Pareto Securities AS and SpareBank 1 Markets AS are acting as joint global coordinators and joint bookrunners in the Subsequent Offering (together, the "Managers"). Wikborg Rein Advokatfirma AS is acting as legal advisor to the Company.

For further information, please contact:

Investors: CFO, Anders Jomaas, [email protected]

Media: SVP Communications, Philip Allport, [email protected]

About Norse

Norse Atlantic Airways is an airline that offers affordable fares on long-haul flights, primarily between Europe and the United States. The company was founded by CEO and major shareholder Bjørn Tore Larsen in March 2021. Norse has a fleet of 15 modern fuel-efficient Boeing 787 Dreamliners that serve destinations including New York, Los Angeles, Orlando, Boston, Jamaica, Barbados, Bangkok, Miami, Oslo, London, Berlin, Rome and Paris. The company's first flight took off from Oslo to New York on June 14, 2022.
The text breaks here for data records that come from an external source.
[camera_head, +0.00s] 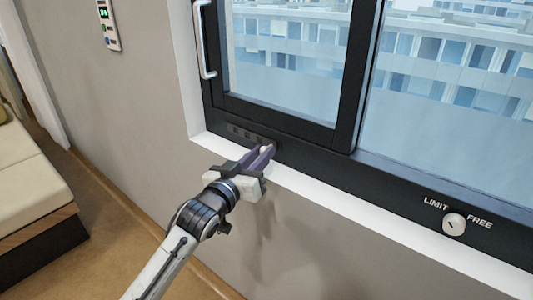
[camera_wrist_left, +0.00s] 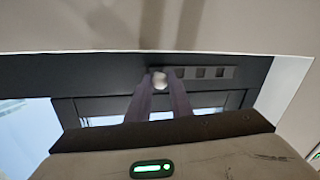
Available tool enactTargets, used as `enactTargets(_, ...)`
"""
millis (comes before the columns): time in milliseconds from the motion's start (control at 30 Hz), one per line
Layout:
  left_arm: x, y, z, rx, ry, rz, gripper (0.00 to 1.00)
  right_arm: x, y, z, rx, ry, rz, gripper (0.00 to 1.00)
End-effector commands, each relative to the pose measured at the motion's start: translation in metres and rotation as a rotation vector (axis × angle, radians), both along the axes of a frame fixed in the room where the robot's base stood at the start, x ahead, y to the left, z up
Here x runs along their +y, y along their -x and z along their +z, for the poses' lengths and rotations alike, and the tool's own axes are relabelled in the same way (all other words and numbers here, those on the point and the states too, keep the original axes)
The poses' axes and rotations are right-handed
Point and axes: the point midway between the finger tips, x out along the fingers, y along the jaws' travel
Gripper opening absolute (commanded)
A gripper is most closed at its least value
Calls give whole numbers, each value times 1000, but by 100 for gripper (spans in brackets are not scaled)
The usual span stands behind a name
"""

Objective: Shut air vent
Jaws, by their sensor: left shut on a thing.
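The air vent (camera_head: 245,134) is a strip with a row of small square openings in the dark lower window frame. In the left wrist view the vent strip (camera_wrist_left: 210,72) shows several squares to the right of my fingers. A small white knob (camera_wrist_left: 160,79) sits at the vent, between my fingertips. My left gripper (camera_head: 264,151) reaches the frame just right of the visible openings and is shut on the knob; the gripper also shows in the left wrist view (camera_wrist_left: 161,84). The fingers hide part of the strip. My right gripper is not in view.
A white sill (camera_head: 345,206) runs below the frame. A window handle (camera_head: 203,40) stands above left. A round lock (camera_head: 454,224) marked LIMIT and FREE is at the right. A wall panel (camera_head: 108,25) and a bed or bench (camera_head: 30,190) are at the left.

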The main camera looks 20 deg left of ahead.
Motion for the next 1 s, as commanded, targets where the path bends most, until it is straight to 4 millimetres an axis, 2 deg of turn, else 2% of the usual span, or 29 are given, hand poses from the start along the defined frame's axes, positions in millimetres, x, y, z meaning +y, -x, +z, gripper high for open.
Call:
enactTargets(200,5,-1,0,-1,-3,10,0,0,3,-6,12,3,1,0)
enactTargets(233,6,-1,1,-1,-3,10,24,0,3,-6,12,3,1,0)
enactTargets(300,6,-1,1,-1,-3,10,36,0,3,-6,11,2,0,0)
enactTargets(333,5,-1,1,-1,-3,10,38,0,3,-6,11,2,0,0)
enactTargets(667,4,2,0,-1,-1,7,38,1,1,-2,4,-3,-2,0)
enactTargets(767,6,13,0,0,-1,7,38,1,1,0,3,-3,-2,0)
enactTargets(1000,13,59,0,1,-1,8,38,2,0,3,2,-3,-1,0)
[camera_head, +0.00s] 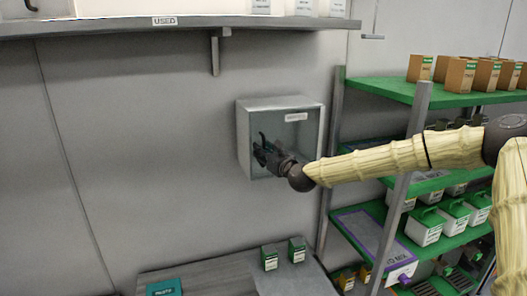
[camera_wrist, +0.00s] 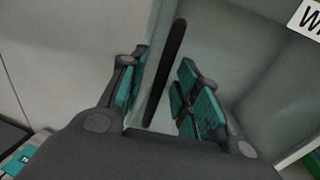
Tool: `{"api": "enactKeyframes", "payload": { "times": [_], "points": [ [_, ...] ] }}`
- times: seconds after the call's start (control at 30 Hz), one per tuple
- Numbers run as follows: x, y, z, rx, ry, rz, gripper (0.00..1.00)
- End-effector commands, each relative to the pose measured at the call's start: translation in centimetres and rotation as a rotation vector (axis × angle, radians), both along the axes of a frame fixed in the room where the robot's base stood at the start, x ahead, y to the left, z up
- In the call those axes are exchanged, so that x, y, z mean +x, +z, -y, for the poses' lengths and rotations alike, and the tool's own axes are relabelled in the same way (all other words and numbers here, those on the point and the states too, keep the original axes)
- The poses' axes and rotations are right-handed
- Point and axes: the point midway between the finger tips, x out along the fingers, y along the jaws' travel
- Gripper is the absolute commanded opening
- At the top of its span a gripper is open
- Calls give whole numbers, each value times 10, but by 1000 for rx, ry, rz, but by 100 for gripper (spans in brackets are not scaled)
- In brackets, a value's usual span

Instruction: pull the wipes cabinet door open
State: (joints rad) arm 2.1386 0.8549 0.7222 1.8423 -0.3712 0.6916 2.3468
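The wipes cabinet (camera_head: 243,135) is a pale grey box on the wall, with a small label high on its front door (camera_head: 306,135). The door looks shut. In the wrist view the door (camera_wrist: 232,62) fills the right side, with part of the label at the top right corner. A dark upright handle bar (camera_wrist: 166,72) runs near the door's left edge. My gripper (camera_head: 262,150) is at the left part of the door. In the wrist view my gripper (camera_wrist: 163,97) is open, its teal-padded fingers on either side of the handle, with gaps visible.
A shelf (camera_head: 110,25) marked USED runs above, with a bracket (camera_head: 215,55). A green-shelved rack (camera_head: 385,88) with boxes stands close to the right. Below is a grey bench (camera_head: 225,275) with small green-topped containers (camera_head: 269,258). The wall left of the cabinet is clear.

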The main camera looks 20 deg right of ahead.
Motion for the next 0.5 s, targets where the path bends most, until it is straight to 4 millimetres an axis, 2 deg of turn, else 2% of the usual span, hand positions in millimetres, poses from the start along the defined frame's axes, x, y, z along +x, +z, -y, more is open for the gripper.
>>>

This information is subject to the disclosure requirements pursuant to Section 5-12 the Norwegian Securities Trading Act.

Important information:

This announcement is not and does not form a part of any offer to sell, or a solicitation of an offer to purchase, any securities of the Company. Copies of this announcement are not being made and may not be distributed or sent into any jurisdiction in which such distribution would be unlawful or would require registration or other measures.

The securities referred to in this announcement have not been and will not be registered under the U.S. Securities Act of 1933, as amended (the "Securities Act"), and accordingly may not be offered or sold in the United States absent registration or an applicable exemption from the registration requirements of the Securities Act and in accordance with applicable U.S. state securities laws. The Company does not intend to register any part of the offering in the United States or to conduct a public offering of securities in the United States. Any sale in the United States of the securities mentioned in this announcement will be made solely to "qualified institutional buyers" as defined in Rule 144A under the Securities Act.
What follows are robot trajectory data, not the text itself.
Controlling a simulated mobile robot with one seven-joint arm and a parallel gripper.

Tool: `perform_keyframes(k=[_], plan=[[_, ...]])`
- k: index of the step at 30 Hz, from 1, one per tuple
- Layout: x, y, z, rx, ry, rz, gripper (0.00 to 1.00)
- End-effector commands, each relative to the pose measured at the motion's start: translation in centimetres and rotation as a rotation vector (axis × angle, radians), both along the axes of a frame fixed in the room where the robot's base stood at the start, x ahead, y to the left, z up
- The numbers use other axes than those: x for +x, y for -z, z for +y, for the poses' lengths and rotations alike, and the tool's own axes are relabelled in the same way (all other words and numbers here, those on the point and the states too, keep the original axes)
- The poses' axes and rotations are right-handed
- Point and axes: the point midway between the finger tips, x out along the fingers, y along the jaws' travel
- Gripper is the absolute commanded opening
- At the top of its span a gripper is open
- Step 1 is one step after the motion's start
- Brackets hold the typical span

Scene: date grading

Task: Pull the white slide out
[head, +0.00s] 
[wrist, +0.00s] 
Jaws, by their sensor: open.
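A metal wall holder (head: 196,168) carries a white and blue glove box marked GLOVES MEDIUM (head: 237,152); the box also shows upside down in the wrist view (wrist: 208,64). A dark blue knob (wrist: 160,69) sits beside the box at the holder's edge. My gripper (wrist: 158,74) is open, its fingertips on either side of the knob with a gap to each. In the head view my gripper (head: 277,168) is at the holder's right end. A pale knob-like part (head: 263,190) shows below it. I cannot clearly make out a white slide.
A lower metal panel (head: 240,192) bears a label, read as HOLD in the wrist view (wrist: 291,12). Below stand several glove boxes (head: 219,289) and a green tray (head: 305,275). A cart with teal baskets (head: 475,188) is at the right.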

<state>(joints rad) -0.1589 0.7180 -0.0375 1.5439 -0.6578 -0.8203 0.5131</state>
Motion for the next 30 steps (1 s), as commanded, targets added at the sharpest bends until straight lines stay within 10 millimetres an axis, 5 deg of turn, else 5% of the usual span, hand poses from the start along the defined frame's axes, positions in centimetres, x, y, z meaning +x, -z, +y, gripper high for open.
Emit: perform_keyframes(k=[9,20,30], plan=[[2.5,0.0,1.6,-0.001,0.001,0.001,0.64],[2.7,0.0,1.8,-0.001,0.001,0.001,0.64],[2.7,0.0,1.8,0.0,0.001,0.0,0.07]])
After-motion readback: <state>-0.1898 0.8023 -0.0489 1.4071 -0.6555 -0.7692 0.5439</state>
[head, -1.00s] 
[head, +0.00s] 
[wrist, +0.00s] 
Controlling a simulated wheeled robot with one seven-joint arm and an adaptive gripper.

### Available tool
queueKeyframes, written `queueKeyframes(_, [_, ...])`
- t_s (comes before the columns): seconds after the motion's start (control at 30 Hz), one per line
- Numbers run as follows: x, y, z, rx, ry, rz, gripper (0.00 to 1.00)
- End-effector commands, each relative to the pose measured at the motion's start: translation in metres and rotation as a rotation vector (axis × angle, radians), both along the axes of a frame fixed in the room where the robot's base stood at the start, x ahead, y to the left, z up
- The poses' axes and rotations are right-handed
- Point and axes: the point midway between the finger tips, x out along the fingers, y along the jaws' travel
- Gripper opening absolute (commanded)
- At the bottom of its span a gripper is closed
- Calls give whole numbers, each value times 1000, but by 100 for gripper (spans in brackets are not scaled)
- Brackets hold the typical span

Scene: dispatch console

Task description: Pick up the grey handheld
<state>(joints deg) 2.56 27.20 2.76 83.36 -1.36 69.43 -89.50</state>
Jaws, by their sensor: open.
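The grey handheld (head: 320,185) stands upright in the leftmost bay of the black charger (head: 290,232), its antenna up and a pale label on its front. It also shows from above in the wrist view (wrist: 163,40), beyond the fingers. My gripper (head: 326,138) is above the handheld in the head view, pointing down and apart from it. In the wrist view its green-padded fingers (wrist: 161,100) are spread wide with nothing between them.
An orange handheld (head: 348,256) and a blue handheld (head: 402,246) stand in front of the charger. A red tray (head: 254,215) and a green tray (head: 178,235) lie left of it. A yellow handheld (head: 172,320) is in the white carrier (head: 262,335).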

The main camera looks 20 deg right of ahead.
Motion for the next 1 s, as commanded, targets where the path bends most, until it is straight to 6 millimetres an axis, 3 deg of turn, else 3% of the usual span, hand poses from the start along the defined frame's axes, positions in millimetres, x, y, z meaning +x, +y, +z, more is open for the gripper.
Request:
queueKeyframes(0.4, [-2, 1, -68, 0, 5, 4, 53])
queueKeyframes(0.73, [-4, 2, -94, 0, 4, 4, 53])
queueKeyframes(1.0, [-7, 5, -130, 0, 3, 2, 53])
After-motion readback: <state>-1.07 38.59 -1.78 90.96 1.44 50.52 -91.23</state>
In any EEA Member State, this communication is only addressed to and is only directed at qualified investors in that Member State within the meaning of the Prospectus Regulation, i.e., only to investors who can receive the offer without an approved prospectus in such EEA Member State. The "Prospectus Regulation" means Regulation (EU) 2017/1129, as amended (together with any applicable implementing measures) in any Member State.

This communication is only being distributed to and is only directed at persons in the United Kingdom that are (i) investment professionals falling within Article 19(5) of the Financial Services and Markets Act 2000 (Financial Promotion) Order 2005, as amended (the "Order") or (ii) high net worth entities, and other persons to whom this announcement may lawfully be communicated, falling within Article 49(2)(a) to (d) of the Order (all such persons together being referred to as "relevant persons"). This communication must not be acted on or relied on by persons who are not relevant persons. Any investment or investment activity to which this communication relates is available only for relevant persons and will be engaged in only with relevant persons. Persons distributing this communication must satisfy themselves that it is lawful to do so.
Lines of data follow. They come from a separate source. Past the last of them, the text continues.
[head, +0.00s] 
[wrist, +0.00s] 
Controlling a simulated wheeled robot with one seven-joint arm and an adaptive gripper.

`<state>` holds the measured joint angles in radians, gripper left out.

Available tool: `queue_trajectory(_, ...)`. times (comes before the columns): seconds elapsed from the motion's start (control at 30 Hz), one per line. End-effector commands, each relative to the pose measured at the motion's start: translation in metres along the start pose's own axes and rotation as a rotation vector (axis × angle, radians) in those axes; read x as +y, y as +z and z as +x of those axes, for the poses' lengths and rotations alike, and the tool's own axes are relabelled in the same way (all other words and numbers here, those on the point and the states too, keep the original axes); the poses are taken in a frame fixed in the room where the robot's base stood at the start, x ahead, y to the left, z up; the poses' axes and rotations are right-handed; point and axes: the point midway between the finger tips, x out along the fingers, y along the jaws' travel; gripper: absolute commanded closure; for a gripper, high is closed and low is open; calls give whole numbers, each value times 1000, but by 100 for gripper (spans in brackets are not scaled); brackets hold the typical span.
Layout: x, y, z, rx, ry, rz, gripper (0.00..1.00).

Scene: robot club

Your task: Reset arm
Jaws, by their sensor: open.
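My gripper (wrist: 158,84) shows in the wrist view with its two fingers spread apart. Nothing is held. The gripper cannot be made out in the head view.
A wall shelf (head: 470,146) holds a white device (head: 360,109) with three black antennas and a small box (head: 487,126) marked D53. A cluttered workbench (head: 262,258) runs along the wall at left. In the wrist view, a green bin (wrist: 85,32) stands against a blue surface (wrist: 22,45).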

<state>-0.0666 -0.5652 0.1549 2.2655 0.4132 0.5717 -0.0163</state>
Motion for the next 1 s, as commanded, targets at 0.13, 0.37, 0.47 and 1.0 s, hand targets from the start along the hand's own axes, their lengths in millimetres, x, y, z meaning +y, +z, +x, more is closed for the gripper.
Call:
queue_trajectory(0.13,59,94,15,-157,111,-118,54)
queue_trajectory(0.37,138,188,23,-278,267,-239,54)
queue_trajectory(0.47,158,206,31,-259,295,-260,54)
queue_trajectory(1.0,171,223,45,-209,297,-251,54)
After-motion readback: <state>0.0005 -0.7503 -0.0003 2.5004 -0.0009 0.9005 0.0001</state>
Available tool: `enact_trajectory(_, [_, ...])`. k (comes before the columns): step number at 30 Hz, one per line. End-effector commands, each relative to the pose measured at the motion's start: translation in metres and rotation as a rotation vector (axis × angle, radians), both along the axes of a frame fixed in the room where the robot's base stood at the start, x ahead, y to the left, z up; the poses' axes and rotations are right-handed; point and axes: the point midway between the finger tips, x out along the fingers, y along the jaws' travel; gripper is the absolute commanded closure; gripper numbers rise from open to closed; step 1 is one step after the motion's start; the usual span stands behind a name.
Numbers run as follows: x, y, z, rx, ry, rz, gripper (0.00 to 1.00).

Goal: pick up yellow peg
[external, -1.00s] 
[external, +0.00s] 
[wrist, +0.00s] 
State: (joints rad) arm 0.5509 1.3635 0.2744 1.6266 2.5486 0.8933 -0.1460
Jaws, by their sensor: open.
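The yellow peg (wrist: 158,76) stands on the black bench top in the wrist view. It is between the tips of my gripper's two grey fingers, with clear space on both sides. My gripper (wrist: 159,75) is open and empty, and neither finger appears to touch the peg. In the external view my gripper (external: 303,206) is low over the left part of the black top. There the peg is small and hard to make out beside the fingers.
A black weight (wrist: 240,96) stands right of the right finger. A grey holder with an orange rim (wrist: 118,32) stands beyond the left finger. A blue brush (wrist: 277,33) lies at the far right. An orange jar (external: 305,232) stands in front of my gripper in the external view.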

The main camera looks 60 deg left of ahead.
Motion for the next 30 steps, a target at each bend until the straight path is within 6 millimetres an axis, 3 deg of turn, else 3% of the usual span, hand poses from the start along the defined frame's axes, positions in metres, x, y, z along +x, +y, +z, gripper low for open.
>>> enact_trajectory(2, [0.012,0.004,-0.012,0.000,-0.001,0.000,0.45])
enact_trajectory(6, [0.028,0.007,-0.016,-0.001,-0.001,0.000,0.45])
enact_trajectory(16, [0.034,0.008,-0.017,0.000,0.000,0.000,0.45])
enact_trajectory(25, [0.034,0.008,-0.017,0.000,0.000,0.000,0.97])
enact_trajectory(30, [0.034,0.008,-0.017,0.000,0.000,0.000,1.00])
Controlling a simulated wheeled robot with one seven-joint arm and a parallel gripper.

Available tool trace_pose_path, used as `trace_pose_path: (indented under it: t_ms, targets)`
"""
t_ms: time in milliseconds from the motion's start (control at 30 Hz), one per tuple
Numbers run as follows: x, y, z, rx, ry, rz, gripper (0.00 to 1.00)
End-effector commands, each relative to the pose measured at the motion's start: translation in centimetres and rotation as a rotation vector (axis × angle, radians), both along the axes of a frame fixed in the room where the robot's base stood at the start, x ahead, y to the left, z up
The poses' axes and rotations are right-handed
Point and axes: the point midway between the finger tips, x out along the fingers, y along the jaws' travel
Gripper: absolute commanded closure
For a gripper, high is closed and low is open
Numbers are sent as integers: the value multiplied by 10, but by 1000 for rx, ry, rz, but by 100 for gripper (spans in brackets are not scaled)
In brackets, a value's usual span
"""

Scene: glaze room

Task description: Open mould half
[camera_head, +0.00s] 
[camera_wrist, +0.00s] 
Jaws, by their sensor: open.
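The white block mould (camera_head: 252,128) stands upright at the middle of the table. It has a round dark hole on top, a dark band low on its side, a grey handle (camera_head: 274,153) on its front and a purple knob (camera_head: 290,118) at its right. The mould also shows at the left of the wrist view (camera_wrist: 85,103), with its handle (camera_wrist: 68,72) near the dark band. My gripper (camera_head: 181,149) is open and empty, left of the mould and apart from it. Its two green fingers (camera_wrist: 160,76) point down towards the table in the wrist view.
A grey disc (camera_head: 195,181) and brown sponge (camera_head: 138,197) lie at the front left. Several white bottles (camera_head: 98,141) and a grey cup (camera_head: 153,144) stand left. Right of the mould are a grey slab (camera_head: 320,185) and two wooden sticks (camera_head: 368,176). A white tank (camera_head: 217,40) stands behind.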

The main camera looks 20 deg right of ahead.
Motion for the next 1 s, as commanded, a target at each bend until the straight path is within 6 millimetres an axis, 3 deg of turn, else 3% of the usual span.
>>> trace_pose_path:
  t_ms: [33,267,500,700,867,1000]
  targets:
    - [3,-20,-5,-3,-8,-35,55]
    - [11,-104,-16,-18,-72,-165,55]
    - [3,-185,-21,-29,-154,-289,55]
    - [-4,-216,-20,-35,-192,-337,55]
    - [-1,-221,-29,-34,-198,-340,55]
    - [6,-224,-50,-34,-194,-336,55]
The issue, subscription or purchase of shares in the Company is subject to specific legal or regulatory restrictions in certain jurisdictions. Neither the Company nor the Managers assume any responsibility in the event there is a violation by any person of such restrictions. The distribution of this release may in certain jurisdictions be restricted by law. Persons into whose possession this release comes should inform themselves about and observe any such restrictions. Any failure to comply with these restrictions may constitute a violation of the securities laws of any such jurisdiction.

Matters discussed in this announcement may constitute forward-looking statements. Forward-looking statements are statements that are not historical facts and may be identified by words such as "believe", "expect", "anticipate", "strategy", "intends", "estimate", "will", "may", "continue", "should" and similar expressions. The forward-looking statements in this release are based upon various assumptions, many of which are based, in turn, upon further assumptions. Although the Company believe that these assumptions were reasonable when made, these assumptions are inherently subject to significant known and unknown risks, uncertainties, contingencies and other important factors which are difficult or impossible to predict, and are beyond their control. Such risks, uncertainties, contingencies and other important factors could cause actual events to differ materially from the expectations expressed or implied in this release by such forward-looking statements. The Company does not make any guarantee that the assumptions underlying the forward-looking statements in this announcement are free from errors nor does it accept any responsibility for the future accuracy of the opinions expressed in this announcement or any obligation to update or revise the statements in this announcement to reflect subsequent events. You should not place undue reliance on the forward-looking statements in this announcement.

The information, opinions and forward-looking statements contained in this announcement speak only as at its date, and are subject to change without notice. The Company does not undertake any obligation to review, update, confirm, or to release publicly any revisions to any forward-looking statements to reflect events that occur or circumstances that arise in relation to the content of this announcement.

This announcement is for information purposes only and is not to be relied upon in substitution for the exercise of independent judgment. It is not intended as investment advice and under no circumstances is it to be used or considered as an offer to sell, or a solicitation of an offer to buy any securities or a recommendation to buy or sell any securities of the Company.

The distribution of this announcement and other information may be restricted by law in certain jurisdictions. Persons into whose possession this announcement or such other information should come are required to inform themselves about and to observe any such restrictions.

This announcement is an advertisement and is not a prospectus for the purposes of the Prospectus Regulation as implemented in any Member State.